""The opportunity for Howdy was - if you just look at what's going on in the streaming world with streaming services, they're getting more expensive. They keep raising prices, and they keep adding larger and larger ad loads," Wood explained at the Variety Entertainment Summit at CES. "And so, the part of the market where it actually started - low-cost and no ads - is gone now. There's no streaming services that address that portion of the market.""
""The exec also suggested that Roku intends to bring Howdy to a broader market than just Roku customers, saying that while it started on Roku, the company "will take it off-platform as well." Asked to clarify offstage if that meant mobile apps, the web, and elsewhere, Wood told TechCrunch the company has not yet said where, specifically, it plans to bring Howdy, but that "we want to distribute it everywhere." That seems to suggest that Howdy could be an app that you one day load on any device, large or small.""

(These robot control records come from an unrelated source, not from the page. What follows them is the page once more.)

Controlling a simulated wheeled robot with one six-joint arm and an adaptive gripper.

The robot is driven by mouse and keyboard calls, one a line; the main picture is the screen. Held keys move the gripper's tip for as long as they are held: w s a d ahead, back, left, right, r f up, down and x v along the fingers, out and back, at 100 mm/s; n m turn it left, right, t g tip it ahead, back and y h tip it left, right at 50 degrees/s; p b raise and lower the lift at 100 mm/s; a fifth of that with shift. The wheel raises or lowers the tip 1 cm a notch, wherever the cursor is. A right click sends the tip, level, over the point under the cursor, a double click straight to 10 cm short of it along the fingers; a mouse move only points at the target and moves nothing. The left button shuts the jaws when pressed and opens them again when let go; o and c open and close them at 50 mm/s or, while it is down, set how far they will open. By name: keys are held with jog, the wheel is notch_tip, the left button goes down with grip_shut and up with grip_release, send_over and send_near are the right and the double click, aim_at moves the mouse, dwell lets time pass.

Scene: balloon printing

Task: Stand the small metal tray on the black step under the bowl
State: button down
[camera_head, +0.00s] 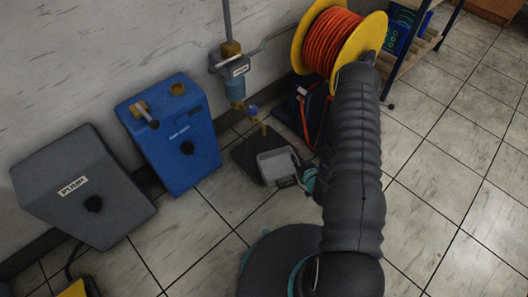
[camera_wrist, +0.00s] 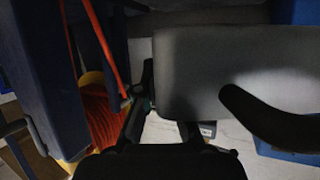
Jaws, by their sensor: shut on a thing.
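The small metal tray (camera_head: 277,163) is grey with a lighter rim. In the wrist view the tray (camera_wrist: 205,65) fills much of the upper right. My gripper (camera_head: 298,180) is shut on the tray's near right side, and the arm hides part of it. In the wrist view the fingers (camera_wrist: 162,115) meet the tray's lower left edge. The black step (camera_head: 243,158) lies at the wall's foot; the tray overlaps its right part in the picture. I cannot tell whether they touch.
A brass fitting with a blue handle (camera_head: 253,112) stands close behind the tray. An orange hose reel (camera_head: 330,42) and a dark case (camera_head: 300,108) are to the right. A blue box (camera_head: 178,135) and grey box (camera_head: 82,187) stand left. Tiles in front are partly free.

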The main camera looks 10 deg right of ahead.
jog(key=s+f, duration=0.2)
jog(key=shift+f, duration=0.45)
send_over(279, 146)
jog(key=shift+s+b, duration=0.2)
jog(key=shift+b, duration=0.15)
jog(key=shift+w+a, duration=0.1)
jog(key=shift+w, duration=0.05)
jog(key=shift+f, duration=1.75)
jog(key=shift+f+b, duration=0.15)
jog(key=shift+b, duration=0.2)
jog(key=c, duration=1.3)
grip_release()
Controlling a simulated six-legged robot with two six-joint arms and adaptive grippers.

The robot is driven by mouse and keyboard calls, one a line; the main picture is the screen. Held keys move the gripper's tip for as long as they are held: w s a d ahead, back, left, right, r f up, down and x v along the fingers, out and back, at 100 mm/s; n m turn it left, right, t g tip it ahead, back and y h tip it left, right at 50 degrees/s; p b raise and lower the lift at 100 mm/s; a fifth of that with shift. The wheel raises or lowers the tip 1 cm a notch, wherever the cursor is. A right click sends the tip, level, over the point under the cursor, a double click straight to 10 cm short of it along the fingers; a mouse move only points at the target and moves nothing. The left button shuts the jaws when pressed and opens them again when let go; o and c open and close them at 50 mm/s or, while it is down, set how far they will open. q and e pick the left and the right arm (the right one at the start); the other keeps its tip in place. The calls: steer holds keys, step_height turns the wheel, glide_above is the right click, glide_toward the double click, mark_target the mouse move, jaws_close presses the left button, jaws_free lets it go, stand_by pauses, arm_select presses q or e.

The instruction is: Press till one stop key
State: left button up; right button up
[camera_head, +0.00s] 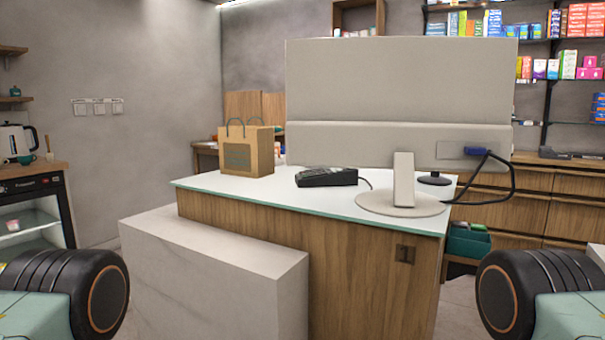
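A dark card terminal with a cable (327,177) lies on the white counter top (255,194), left of the monitor stand. A large grey monitor (398,95) stands on the counter with its back towards me and a round base (402,205). A blue plug and dark cable hang at its right side. I cannot make out a stop key; the monitor's front is hidden. Parts of my arms show at the lower left and lower right edges. Neither gripper is in view.
A brown paper bag (246,150) stands on the counter's far left. A pale stone block (215,270) juts out in front of the wooden counter. Stocked shelves (550,45) line the back right. Some floor shows at both sides.

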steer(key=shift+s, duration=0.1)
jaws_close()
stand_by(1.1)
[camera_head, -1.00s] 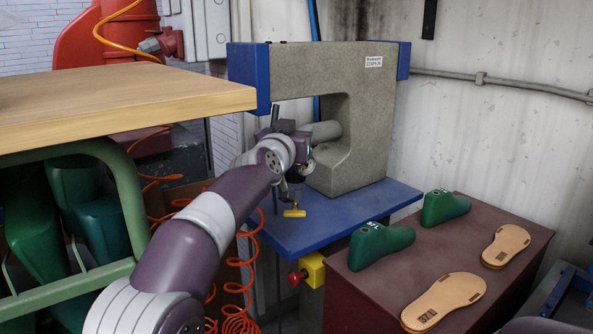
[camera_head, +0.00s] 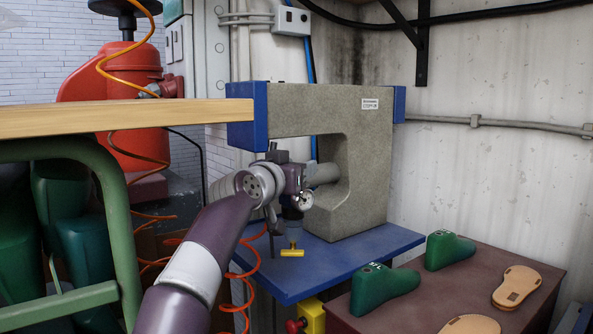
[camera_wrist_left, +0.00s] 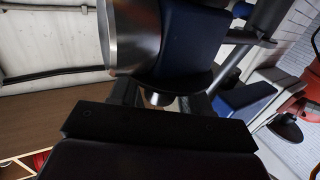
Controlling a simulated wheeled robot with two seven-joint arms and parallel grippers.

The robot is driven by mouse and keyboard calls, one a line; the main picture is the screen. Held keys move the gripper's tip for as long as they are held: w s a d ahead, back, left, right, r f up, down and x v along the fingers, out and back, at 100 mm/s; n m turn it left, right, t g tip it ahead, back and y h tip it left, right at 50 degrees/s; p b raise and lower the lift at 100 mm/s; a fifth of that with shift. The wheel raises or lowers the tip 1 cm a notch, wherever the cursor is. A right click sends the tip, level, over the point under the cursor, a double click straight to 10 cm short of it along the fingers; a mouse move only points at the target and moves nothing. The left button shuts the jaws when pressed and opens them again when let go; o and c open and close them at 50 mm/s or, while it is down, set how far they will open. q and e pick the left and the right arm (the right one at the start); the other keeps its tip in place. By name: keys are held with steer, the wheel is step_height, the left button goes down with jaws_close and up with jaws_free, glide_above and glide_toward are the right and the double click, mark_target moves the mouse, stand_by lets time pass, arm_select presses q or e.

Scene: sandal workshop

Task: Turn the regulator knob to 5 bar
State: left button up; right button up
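The regulator sits at the front of the press, under its arm. Its round gauge (camera_head: 304,201) shows beside my gripper; the dial is too small to read. A dark blue part lies just below the gauge, and a yellow T-shaped handle (camera_head: 292,253) hangs lower. My left gripper (camera_head: 288,183) is at the regulator, its fingers mostly hidden by my own wrist. In the left wrist view a shiny metal cylinder (camera_wrist_left: 124,40) and a dark blue body (camera_wrist_left: 188,50) are close ahead of the dark fingers. I cannot tell which part is the knob or whether the fingers touch it. My right gripper is not in view.
The grey press (camera_head: 362,165) stands on a blue table (camera_head: 385,238). Green lasts (camera_head: 385,287) and tan soles (camera_head: 517,285) lie on a brown cabinet at right. A coiled orange hose (camera_head: 243,280) hangs below my arm.

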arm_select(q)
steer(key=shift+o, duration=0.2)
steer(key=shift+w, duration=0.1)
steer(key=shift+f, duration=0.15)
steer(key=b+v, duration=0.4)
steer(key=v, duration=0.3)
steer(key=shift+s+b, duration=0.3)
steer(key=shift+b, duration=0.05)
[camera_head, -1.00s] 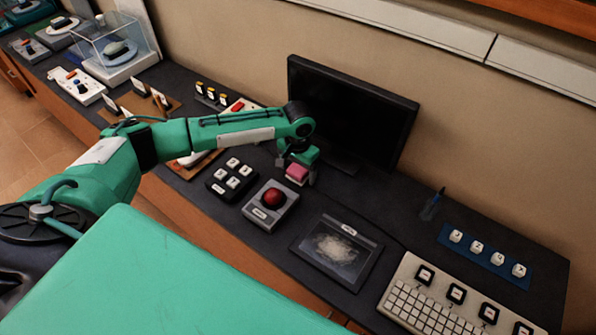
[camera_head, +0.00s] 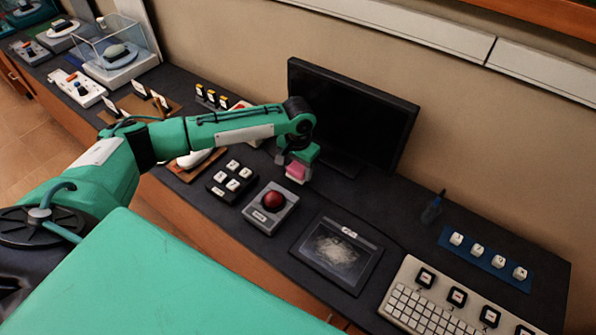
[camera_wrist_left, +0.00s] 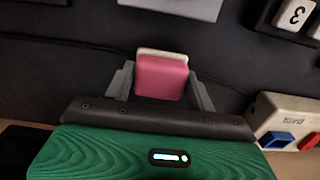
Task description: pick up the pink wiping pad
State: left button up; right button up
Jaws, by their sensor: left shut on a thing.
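The pink wiping pad (camera_head: 296,172) is a small pink block with a pale layer on one face. It shows large in the left wrist view (camera_wrist_left: 161,78), between the two grey fingers. My left gripper (camera_head: 295,174) is shut on the pad, with a finger on each side of it. It is in front of the monitor, above or at the dark table top; whether the pad touches the table I cannot tell. My right gripper is not in view.
A black monitor (camera_head: 350,118) stands close behind the gripper. A red trackball unit (camera_head: 272,203), a black four-key pad (camera_head: 230,181) and a dusty tablet (camera_head: 337,253) lie in front. A white keyboard (camera_head: 430,308) is at lower right. Bare table lies right of the monitor's foot.

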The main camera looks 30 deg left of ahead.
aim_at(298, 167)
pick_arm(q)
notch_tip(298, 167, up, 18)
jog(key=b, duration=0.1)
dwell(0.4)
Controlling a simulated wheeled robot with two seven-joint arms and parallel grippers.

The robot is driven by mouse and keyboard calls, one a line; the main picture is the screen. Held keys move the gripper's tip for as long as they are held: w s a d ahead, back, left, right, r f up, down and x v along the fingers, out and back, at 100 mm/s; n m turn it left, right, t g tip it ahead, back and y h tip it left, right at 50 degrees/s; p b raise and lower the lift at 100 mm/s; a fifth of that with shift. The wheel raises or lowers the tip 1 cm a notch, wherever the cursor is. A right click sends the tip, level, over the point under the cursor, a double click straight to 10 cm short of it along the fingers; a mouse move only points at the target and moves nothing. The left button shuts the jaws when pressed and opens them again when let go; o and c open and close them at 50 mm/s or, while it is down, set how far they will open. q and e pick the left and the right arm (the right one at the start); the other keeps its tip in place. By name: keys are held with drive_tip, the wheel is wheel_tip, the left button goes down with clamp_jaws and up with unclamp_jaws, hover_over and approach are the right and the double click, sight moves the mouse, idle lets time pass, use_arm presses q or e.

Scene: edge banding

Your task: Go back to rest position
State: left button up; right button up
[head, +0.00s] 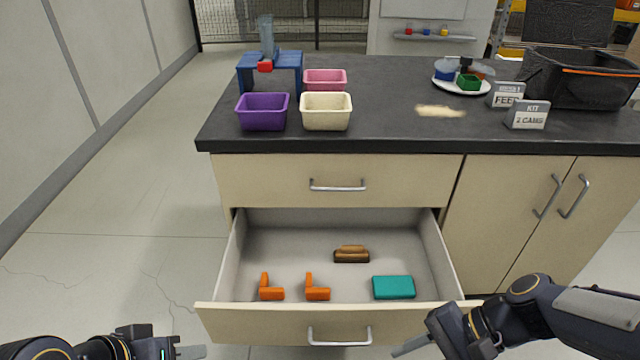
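My left gripper (190,351) is at the bottom left edge of the head view, in front of the open drawer's left corner. My right gripper (408,346) is at the bottom, right of the drawer handle (340,337), with its arm coming in from the right. Nothing shows held in either gripper, but the gap between the fingers cannot be made out. The lower drawer (285,236) is pulled open. It holds two orange L-shaped pieces (270,288) (317,289), a brown wooden brush-like block (351,254) and a teal block (394,287).
The dark countertop (390,130) carries a purple bin (262,111), a cream bin (326,111), a pink bin (325,79), a blue stand (285,66), a plate (440,83) with coloured pieces, two signs and a black crate (580,90). The upper drawer (280,170) is shut. Floor at left is clear.

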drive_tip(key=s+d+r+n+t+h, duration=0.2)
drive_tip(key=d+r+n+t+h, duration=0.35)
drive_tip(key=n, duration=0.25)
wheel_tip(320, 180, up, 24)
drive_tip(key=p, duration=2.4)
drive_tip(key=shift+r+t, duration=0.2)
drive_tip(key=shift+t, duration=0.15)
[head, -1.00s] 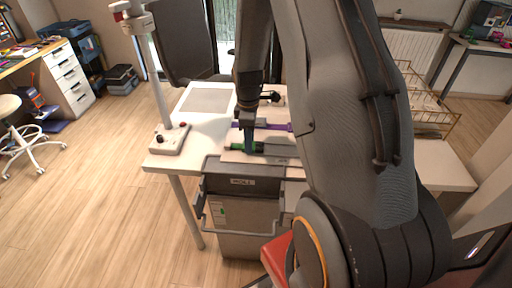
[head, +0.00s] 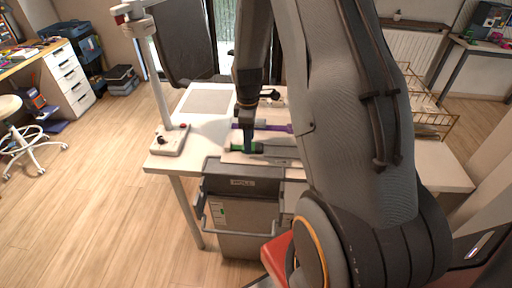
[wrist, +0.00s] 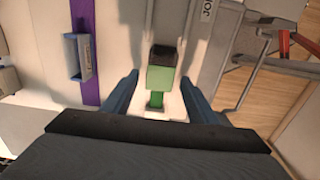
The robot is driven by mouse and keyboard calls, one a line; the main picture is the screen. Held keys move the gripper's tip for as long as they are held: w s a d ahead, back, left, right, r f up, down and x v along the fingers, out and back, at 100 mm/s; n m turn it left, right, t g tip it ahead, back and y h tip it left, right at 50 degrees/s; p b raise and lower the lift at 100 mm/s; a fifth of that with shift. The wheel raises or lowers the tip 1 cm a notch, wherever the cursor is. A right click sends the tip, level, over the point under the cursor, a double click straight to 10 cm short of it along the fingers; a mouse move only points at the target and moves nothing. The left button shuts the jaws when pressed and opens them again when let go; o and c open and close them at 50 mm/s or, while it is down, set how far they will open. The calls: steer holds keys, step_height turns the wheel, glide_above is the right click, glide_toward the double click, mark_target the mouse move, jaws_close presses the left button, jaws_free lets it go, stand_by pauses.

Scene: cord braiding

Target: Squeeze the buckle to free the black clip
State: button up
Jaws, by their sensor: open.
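The green buckle (wrist: 160,79) lies between my gripper's two blue fingers in the wrist view, with a gap on each side. The black clip (wrist: 162,54) sits at its far end and appears joined to it. A green strap (wrist: 155,101) runs from the buckle's near end. My gripper (wrist: 160,80) is open and straddles the buckle. In the head view my gripper (head: 247,142) points down over the buckle at the table's front part, and its fingers hide part of the buckle and clip.
A purple strap (wrist: 87,22) with a grey-blue piece (wrist: 79,57) lies beside the buckle. The white table (head: 196,135) carries a post on a base (head: 170,140) at the left. A grey bin (head: 240,214) stands at the front edge. A wire basket (head: 436,118) is at the right.

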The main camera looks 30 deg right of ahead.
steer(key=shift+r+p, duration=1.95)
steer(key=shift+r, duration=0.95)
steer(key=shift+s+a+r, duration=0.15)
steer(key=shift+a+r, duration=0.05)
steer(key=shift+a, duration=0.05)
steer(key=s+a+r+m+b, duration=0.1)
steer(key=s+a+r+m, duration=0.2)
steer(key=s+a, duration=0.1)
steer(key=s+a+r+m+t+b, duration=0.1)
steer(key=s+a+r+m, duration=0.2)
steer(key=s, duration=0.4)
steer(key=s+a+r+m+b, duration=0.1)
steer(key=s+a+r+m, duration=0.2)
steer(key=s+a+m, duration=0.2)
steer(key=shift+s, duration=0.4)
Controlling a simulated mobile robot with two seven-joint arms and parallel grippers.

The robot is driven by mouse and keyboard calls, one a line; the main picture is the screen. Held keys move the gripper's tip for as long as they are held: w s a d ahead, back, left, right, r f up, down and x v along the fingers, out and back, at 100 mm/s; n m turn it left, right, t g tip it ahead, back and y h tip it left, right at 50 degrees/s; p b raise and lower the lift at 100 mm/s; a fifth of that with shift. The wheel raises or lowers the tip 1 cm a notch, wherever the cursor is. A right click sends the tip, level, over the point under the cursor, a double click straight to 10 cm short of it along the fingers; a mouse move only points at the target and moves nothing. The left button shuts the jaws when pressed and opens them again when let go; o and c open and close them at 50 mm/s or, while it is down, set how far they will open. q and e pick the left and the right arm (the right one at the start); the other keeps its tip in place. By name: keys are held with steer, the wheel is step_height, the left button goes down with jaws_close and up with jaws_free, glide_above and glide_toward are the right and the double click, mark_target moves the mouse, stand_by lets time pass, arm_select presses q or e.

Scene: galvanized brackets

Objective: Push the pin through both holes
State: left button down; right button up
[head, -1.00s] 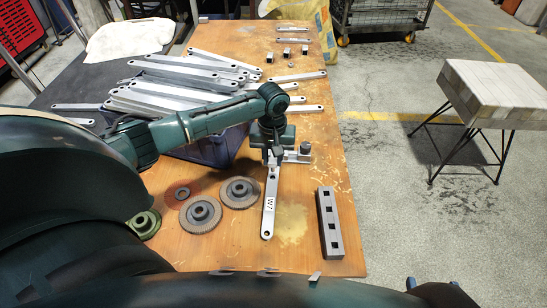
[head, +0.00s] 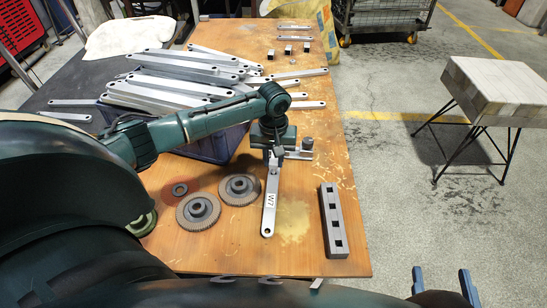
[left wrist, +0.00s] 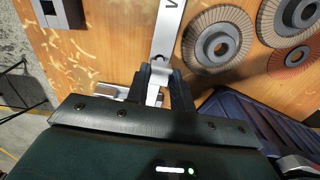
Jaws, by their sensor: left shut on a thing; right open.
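A long flat silver bar marked W7 (head: 270,205) lies on the table, with a round hole at its near end. Its far end is under my left gripper (head: 274,160). In the left wrist view, the bar (left wrist: 167,30) runs up from between the fingers, with a hole just beyond them. My left gripper (left wrist: 160,82) is shut on a small light metal piece, seemingly the pin (left wrist: 158,77); its lower part is hidden. A metal bracket (head: 297,155) with a dark round knob stands just right of this gripper. My right gripper (head: 443,283) is open and empty at the bottom right.
A grey block with square holes (head: 333,222) lies to the right, near the table edge. Many silver bars (head: 165,85) are piled over a blue crate (head: 215,148). A small side table (head: 500,85) stands apart on the right.

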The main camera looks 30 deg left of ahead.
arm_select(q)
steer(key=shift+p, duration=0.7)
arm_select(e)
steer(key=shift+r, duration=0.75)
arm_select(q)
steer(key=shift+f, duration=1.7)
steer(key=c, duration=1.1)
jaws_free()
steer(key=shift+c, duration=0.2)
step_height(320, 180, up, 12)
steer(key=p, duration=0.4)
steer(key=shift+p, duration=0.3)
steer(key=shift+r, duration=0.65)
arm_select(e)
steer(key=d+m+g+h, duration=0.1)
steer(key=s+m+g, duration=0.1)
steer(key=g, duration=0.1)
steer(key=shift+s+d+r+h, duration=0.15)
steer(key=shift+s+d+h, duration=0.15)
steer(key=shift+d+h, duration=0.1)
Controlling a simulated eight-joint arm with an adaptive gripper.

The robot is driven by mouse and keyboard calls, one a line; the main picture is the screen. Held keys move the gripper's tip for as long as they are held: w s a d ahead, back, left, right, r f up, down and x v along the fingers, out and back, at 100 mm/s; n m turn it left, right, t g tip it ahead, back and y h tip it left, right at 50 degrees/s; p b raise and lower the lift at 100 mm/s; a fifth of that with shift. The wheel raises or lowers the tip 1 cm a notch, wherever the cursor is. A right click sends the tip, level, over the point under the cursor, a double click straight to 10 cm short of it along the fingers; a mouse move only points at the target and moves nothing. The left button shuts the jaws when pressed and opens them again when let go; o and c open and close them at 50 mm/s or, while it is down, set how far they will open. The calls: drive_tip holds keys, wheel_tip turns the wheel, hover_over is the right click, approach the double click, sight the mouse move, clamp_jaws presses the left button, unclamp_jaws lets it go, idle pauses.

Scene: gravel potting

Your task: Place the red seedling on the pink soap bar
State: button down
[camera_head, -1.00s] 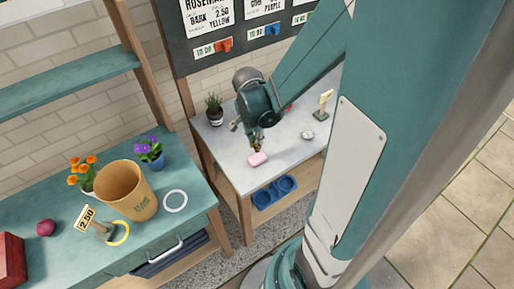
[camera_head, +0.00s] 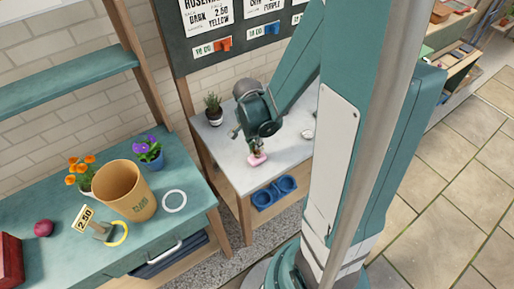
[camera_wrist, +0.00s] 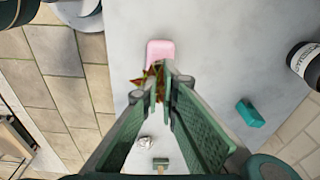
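The pink soap bar (camera_head: 258,160) lies on the pale table top near its front edge. It also shows in the wrist view (camera_wrist: 161,50), just beyond my fingertips. The red seedling, with small red and green leaves (camera_wrist: 151,80), sits between the fingertips of my gripper (camera_wrist: 160,84). My gripper (camera_head: 252,147) points down, closed around the seedling, right over or at the soap bar. The seedling's lower part is hidden by the fingers, and I cannot tell whether it touches the soap.
A potted plant (camera_head: 214,110) stands at the table's back left. A teal block (camera_wrist: 250,113) and a dark labelled jar (camera_wrist: 306,62) are to the right in the wrist view. Blue bowls (camera_head: 274,192) sit on the shelf below. A bucket (camera_head: 124,190) stands on the left bench.

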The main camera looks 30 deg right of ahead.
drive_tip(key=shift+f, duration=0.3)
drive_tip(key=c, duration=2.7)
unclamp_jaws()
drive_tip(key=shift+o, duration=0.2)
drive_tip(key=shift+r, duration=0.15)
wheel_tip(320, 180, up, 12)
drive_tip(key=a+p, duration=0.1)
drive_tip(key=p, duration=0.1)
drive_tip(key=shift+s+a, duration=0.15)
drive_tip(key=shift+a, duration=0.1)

Howdy launched in August as a $2.99-per-month ad-free channel offering access to library content. Competing streaming services are raising subscription prices and increasing ad loads, creating a gap for low-cost, no-ad options. Roku positions Howdy to fill that gap and aims to distribute the service beyond Roku hardware. Roku has indicated plans to take Howdy off-platform, potentially to mobile apps, the web, and other devices, though specific distribution targets have not been finalized. Roku declined to share subscriber numbers but expects Howdy to scale into a significant streaming service.